AIM => Give back every line exactly as it appears, pictures excluded.
....................
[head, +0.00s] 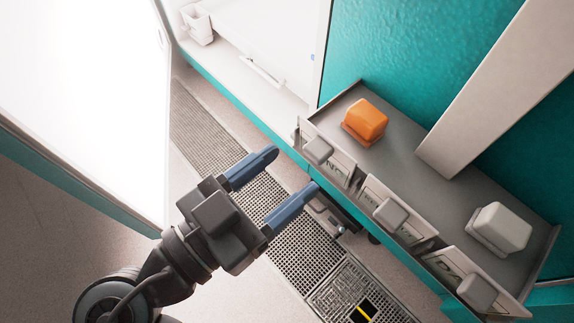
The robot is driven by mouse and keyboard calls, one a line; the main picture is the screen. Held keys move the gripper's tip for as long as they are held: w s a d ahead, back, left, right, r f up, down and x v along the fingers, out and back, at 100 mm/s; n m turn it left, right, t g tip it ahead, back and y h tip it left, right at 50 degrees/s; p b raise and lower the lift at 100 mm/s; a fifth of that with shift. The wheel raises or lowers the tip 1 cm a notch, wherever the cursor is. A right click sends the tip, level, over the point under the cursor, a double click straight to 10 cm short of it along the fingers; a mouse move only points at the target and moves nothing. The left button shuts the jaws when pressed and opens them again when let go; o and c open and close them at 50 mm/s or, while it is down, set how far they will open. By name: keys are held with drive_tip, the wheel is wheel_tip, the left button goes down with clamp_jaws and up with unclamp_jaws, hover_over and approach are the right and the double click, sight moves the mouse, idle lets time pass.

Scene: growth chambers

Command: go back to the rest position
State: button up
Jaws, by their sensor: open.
....................
CORRECT OUTPUT =>
[head, +0.00s] 
The robot is driven by mouse and keyboard calls, one a line; the main picture is the screen. Held keys move the gripper's tip for as long as they are held: w s a d ahead, back, left, right, r f up, down and x v along the fingers, out and back, at 100 mm/s; n m turn it left, right, t g tip it ahead, back and y h tip it left, right at 50 degrees/s; p b raise and lower the lift at 100 mm/s; a fifth of that with shift. The wheel raises or lowers the tip 1 cm a notch, wherever the cursor is. A right click sends the tip, level, over the point under the cursor, a double click straight to 10 cm short of it along the fingers; a mouse move only points at the target and moves nothing. The left button shuts the jaws when pressed and opens them again when let go; o and c open and close them at 50 mm/s or, while it is down, set how far they will open. By name: keys are held with drive_tip, the wheel is wheel_tip, the left button goes down with clamp_jaws and up with unclamp_jaws, hover_over and approach are the right and the double click, sight moves the mouse, idle lets time pass.

Scene: growth chambers

Command: go back to the rest position
State: button up
Jaws, by their sensor: open.

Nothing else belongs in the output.